What are their options? None are good:
1.     Do nothing. Middlesex are told that it is hard luck. Nothing in the rules covers their case and please, just bowl your overs faster next season. Oh and by the way, Cardiff, Bristol, Durham and Hove are nice places to visit. Enjoy Division 2.

2.     Give Middlesex the points back. Relegate Somerset. Rely on defeating any legal challenge to the decision.

3.     Give Middlesex the points back as it will not affect the distribution of prize money, but change the rules retrospectively such that only one side is relegated. Somerset keep their Division 1 status and after one season of eight teams in Division 1, we would be back to nine teams.
Option (3) seems to be the one that would annoy fewest people the least, but it comes with various dangers.

·       Would the Division 1 return to 8 teams in 2019 and, if so, would 3 teams be relegated and 2 promoted in 2018? If not, do they have “2 down, 1 up” as in 2016? It was agreed that 3 teams being relegated in a 9-team top division was too many, but telling the competitive Division 2 that only one side can be promoted will cause howls of protest.

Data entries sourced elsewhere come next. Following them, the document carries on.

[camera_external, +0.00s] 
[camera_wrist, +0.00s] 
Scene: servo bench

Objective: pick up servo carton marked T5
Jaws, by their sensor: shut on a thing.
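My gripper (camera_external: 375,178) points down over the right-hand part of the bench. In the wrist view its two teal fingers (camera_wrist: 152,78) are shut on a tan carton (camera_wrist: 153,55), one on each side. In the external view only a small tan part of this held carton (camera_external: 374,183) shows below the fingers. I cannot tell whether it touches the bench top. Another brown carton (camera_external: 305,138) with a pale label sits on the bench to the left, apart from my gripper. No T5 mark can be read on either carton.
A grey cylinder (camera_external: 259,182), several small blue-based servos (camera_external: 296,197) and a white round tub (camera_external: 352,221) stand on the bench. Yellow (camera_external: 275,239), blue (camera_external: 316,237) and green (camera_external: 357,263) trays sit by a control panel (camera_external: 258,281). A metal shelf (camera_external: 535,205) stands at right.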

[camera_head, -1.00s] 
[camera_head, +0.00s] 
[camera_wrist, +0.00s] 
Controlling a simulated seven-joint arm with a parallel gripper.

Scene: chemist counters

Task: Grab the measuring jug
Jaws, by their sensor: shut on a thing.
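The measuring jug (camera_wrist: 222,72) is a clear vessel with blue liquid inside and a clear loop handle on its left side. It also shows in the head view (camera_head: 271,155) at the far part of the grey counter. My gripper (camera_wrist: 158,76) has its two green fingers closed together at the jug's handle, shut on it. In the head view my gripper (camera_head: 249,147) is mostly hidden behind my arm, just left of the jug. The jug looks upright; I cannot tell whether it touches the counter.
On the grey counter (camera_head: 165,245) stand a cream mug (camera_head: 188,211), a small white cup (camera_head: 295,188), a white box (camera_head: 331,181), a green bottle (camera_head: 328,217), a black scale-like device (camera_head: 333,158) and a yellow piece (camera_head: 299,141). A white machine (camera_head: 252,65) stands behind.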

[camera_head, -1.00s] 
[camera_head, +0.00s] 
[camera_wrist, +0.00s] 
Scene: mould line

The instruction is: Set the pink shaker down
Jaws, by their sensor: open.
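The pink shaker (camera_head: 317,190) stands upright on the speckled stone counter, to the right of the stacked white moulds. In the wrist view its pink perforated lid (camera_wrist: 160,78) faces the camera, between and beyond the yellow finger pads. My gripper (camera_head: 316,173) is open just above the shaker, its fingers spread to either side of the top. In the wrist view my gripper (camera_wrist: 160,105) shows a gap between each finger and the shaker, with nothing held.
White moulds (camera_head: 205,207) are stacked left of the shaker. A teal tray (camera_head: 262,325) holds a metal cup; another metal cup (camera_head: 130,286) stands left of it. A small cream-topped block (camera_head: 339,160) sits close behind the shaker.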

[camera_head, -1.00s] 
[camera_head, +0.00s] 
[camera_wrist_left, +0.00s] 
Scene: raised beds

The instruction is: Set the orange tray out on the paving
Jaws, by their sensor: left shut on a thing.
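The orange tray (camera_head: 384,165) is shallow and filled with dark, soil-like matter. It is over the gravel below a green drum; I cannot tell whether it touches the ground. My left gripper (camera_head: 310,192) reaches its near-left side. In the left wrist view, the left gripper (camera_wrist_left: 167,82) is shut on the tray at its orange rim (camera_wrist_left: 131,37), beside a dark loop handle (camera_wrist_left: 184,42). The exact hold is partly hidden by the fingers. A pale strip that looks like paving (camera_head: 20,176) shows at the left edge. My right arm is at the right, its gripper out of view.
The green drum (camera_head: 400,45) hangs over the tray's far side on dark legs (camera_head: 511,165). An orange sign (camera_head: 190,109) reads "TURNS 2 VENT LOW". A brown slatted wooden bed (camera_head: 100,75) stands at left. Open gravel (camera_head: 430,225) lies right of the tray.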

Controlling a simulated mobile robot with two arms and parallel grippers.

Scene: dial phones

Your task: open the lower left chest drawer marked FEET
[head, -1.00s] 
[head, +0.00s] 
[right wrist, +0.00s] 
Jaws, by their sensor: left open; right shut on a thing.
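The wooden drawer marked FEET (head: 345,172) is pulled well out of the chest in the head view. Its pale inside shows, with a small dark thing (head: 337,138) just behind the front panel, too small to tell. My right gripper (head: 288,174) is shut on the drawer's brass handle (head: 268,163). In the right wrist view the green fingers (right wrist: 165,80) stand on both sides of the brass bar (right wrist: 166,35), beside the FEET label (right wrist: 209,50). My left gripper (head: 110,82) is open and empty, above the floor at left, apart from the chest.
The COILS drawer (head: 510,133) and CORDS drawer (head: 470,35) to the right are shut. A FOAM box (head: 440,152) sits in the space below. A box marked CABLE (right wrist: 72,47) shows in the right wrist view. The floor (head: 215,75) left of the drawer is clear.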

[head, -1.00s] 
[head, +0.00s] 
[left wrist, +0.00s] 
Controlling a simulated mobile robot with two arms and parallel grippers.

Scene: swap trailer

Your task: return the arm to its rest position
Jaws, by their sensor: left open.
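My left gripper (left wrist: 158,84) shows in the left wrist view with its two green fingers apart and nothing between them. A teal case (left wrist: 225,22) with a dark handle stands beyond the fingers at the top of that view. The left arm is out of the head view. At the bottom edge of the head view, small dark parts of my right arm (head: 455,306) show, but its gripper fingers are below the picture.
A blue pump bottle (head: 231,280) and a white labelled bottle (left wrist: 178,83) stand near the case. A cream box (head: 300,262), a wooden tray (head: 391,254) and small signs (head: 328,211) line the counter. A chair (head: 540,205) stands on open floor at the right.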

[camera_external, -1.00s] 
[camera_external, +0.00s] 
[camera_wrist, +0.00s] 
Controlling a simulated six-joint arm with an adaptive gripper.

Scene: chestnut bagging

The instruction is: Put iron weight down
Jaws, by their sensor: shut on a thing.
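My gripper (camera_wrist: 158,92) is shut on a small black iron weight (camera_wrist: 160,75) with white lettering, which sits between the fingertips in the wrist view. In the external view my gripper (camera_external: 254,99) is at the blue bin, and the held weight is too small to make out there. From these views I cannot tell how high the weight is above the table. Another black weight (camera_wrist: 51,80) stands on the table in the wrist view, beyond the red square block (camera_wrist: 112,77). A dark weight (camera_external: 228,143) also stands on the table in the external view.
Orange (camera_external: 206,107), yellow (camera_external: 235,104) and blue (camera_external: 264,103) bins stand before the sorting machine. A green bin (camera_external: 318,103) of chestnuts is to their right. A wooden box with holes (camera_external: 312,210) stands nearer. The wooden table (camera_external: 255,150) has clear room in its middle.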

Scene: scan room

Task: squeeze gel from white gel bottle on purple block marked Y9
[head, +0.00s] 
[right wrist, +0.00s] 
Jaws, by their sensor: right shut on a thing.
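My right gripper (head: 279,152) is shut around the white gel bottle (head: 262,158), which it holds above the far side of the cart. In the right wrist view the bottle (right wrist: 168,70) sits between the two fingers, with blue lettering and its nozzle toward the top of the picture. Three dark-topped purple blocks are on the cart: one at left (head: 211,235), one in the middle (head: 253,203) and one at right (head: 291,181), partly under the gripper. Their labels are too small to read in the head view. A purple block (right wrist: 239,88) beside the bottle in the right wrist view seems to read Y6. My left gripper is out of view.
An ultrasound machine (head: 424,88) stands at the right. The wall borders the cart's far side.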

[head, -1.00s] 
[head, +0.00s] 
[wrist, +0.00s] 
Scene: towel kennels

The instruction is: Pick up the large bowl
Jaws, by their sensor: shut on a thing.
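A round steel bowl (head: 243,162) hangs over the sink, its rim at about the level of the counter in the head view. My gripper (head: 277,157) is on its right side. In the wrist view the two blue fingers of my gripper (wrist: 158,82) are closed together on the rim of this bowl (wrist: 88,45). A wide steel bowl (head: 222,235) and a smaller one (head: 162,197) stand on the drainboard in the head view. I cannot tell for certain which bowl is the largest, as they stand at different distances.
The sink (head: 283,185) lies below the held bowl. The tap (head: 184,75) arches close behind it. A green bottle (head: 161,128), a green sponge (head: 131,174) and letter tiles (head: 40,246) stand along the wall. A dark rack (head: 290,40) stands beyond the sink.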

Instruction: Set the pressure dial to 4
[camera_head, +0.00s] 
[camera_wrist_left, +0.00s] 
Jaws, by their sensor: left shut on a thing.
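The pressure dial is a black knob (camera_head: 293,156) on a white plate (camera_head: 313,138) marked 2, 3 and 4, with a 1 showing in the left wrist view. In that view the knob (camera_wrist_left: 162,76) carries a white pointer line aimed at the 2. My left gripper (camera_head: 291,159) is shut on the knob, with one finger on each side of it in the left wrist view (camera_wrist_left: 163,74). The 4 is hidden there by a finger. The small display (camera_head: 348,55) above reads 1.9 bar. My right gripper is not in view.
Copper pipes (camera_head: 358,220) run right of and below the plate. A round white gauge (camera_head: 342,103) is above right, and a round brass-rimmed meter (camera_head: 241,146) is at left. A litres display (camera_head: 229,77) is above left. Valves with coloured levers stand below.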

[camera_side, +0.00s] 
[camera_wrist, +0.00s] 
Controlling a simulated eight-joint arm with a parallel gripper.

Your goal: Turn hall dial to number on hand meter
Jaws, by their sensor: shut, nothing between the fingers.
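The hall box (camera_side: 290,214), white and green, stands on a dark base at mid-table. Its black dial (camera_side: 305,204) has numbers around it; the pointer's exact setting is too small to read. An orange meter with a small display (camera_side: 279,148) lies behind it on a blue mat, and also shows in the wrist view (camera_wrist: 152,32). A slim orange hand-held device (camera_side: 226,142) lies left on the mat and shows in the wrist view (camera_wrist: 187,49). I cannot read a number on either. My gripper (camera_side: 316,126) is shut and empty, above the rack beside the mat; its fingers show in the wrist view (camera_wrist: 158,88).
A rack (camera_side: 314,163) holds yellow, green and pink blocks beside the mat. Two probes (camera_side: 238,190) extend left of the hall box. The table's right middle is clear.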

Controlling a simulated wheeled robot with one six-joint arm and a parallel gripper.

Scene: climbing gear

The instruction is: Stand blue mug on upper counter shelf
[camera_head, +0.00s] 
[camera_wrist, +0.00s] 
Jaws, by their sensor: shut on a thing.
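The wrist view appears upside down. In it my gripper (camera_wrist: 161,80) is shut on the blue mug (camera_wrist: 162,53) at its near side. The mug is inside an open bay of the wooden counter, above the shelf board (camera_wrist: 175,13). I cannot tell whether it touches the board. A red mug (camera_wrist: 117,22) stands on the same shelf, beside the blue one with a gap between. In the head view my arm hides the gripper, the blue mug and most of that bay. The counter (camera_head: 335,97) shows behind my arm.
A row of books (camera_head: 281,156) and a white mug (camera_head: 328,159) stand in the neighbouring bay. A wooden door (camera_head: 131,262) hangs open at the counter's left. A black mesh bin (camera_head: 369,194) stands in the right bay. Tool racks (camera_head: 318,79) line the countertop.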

·       If the season is to be made up of 14 games, is it right that not all sides will play all others twice? In an extreme case, one team could play the two promoted sides just once, both away and another side play both promoted sides home and away and thus have what is, on paper, a much easier fixture list. The fixture computer could conceivably decide the title and relegation.

·       Would Northamptonshire appeal? Middlesex’s plight has been received with indignation in Northampton, as the difference between them being promoted at the expense of Nottinghamshire and staying in Division 2 were the 5 points deducted for a slow overrate when they had three players injured, an outfielder as wicket-keeper and were being bombarded by Riki Wessels in the Nottinghamshire v Northants match on August 29th. Northants fans argue that their circumstances were just as special as Middlesex’s and if Middlesex’s overrate penalty is lifted, theirs should be too. Of course, any Northants appeal would upset Nottinghamshire who feel that they have won promotion fair and square… and so it goes on.
No one comes out of this situation with much credit.

Middlesex can blame a crossbow bolt and a clerical error all they wish, but their problems are mainly of their own making. Their slovenly overrate through the season was a constant worry, with it seemingly only a question of time before a points deduction came. Similarly, on August 7th they were 30 points clear of relegation and with a game against Warwickshire to come. They must have been thinking of moving up into second or third in the table with this game in hand: however, not only did they contrive to lose badly, giving Warwickshire their only win of the season, but then they had the worst of the draw against Surrey, struggled against Yorkshire and although they had the better of the draw against Hampshire, the amount of play lost to poor covering at Uxbridge gave a dreadful impression and condemned the game. Defeats to the bottom two in the table during the run-in were hardly the mark of the Champion county and their only win in the last six games was a heart-stopping one. There are rumours of dressing-room unrest and the fighting spirit of 2016 was only occasionally present. In the end, a delayed declaration against Essex early in the season and some poor choices on and off the field, time and again through the season, were the difference between being in the mix for second or third place and a battle for survival.
Somerset are always under the microscope. Teams talk about “playing on the beach” at Taunton. Somerset will say in their defence that they are following the ECB’s guidelines to produce more spin-friendly surfaces. The result has been to see Dom Bess and Jack Leach promoted to the winter Lions tour, shadowing the Ashes and Jack Leach knows that if Sydney is spin-friendly, he must have a chance of a Test debut. What though is the line between playing to your strengths and sharp practice? Just because the playing conditions let you get away with a particular type of pitch preparation, is it licit to take advantage of the loophole? If Somerset are allowed to rake their pitch, what is to stop another side taking even more extreme measures, for example to make a pitch break up completely on the second day? Is it right that a pitch offer big turn on the first morning? Somerset have been poor all season and only escaped the relegation places in September as Leach and Bess became a lethal duo on tailored pitches: many will say that salvation has not been earnt, although they will cheer the fact that Marcus Trescothick will have one, last tilt at being a Championship winner before he retires.

And the ECB? Widely criticised for the ridiculous overkill of the Durham sanctions in 2016 that have caused a great deal of bitterness and for the way that Hampshire were assured “don’t worry, you won’t be relegated”, can they really afford to decide relegation in a meeting room two years running? It makes a mockery of the competition on the pitch. And now, a month and a half after the Surrey game and two and a half weeks after the season ended, there is still no decision. In fact, the ECB website, rather alarmingly for Somerset, does not even show an official result yet for the Surrey-Middlesex game. How much more can they dither? Can they really invent the rules after the end of the season yet again? Are they even going to be able to give a definitive verdict before the new fixture list comes out? Will whatever decision is arrived at be challenged in the courts?
Even Hampshire, who have done little or nothing to demonstrate that their reprieve in 2016 was really merited, are not exempt from some criticism. It has led to cynical suggestions on the final afternoon that, even if they lost, their friends in London would see them right and make sure that they stayed in Division 1. Their accidental reprieve in 2016 has not been forgiven, particularly the suggestion that the cheque book and influence had a lot to do with it and might well have saved them again, had the situation arisen.

For heaven’s sake, ECB: bite the bullet and take a decision for once. And make it a reasoned one this time. You got the County Championship – our premier competition – into this mess, now find a dignified way to sort it out.